Woodbury County

Charles Guiney




Sioux Cityan Tells of Hunting Axis Ships in Two Oceanside

“Three Jap cruisers located our submarine off the island of Formosa and started dropping depth charges on and around.  They kept it up for 12 consecutive hours, hemming us in so that it was impossible to get away.  Our lights were out and the only thing we could do was wait there in the dark.”

Despite that harrowing experience, Charles Guiney, electrician’s mate first class, states that a submarine is the safest place to be during a naval battle.  At the end of his leave with his wife’s parents, Mr. and Mrs. A. W. Singer, 205 W. Third street, Guiney will report to a submarine base on the Atlantic coast and expects to be assigned to a new ship.

In Navy Six Years
Guiney has been in the Navy six years and has spent five of them on submarines.  He was base in the Panama Canal Zone at the time of the Jap attack on Pearl Harbor and subsequently saw extensive service in both the Atlantic and the Pacific.

His submarine was assigned to help the first American landings at Casablanca at the beginning of the African campaign.  Later, in a daylight submarine attack in the Bay of Biscayne, he saw three nazi destroyers and one merchant ship sent to the bottom by American torpedoes.
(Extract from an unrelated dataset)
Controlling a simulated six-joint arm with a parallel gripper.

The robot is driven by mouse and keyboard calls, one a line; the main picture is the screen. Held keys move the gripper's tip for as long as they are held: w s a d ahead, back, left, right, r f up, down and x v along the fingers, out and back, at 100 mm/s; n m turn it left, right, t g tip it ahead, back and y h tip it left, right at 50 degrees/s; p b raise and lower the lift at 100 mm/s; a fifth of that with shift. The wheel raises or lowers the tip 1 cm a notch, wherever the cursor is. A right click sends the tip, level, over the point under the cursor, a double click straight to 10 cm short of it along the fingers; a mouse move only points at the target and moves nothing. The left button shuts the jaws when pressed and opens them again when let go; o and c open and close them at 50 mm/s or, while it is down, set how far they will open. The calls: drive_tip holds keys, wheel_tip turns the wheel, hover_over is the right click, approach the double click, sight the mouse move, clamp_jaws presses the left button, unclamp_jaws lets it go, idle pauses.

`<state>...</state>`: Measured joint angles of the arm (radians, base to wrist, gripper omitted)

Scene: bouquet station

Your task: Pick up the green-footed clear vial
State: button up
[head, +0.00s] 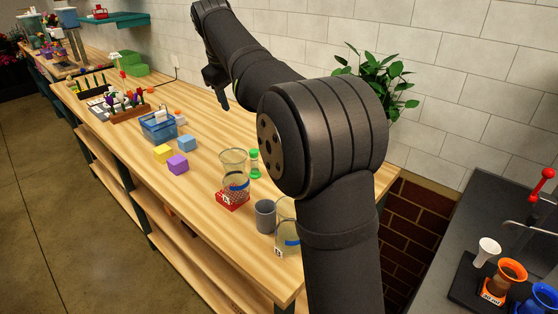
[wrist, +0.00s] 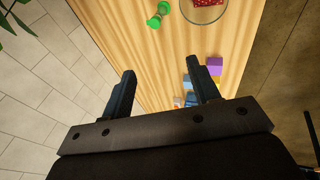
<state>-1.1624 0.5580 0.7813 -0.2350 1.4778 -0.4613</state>
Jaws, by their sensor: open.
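The clear vial with green ends (head: 254,163) stands on the wooden bench in the head view, just behind and right of a tall glass beaker. In the wrist view the vial (wrist: 159,15) is near the top edge, beyond my fingertips and apart from them. My gripper (wrist: 160,78) is open, with nothing between its fingers. In the head view my gripper (head: 217,88) is above the bench, farther back than the vial and partly hidden by its dark shape against my arm.
A grey cup (head: 265,216) and another glass are nearer. Purple (head: 178,164), yellow (head: 163,153) and blue (head: 187,143) blocks and a blue basket (head: 157,127) lie farther left. A plant (head: 385,82) stands by the wall.

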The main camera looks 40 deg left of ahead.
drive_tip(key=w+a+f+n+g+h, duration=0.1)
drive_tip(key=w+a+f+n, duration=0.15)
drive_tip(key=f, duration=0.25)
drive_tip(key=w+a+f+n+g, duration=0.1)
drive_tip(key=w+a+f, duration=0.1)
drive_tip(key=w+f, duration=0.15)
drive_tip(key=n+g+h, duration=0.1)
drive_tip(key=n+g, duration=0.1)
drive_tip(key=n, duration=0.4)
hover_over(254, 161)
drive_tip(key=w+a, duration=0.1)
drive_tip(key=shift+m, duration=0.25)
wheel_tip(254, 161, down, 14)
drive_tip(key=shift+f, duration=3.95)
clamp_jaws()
“That was one of the few sea fights which I saw from start to finish,” he says.  “Most of the others took place at night or under conditions of poor visibility.”

On Pacific Patrol
The same submarine later was based near Glasgow, Scotland, for about two years and was assigned to patrol duty in the North Sea and along the Norwegian coast.  Following that assignment, Guiney came back to this country and a new ship.  Then began a long tour of patrol duty in the South Pacific.

“We were based at Honolulu,” he says, “but we patrolled the entire South Pacific.  We were close enough to Tokyo to see the mountains in the background through our periscope.  Our territory included Formosa, Nagasaki, Leyte, the China coast, Guam and Saipan.

“Most of it was routine patrol work, but now and then we had a chance to sink a Jap ship.  There’s a lot of satisfaction in a job like that, and it more than makes up for the monotonous days of uneventful duty.”

American submarines frequently are under water for as long as 20 hours at a stretch, according to Guiney.  He explains that during his patrol duty off the coasts of Norway and Sweden it frequently was necessary to stay submerged that long because of the visibility provided by the midnight sun.

“There are few hardships aboard a submarine,” he states.  “Our modern subs carry two large air conditioning units and two auxiliaries.  There is always plenty of fresh air at a comfortable temperature.”

Guiney was born and reared in Sioux City.  He attended Webster, West junior and Central high schools.  He is the son of Mrs. Katharine Guiney.  He married Miss Verda Singer here in December, 1943.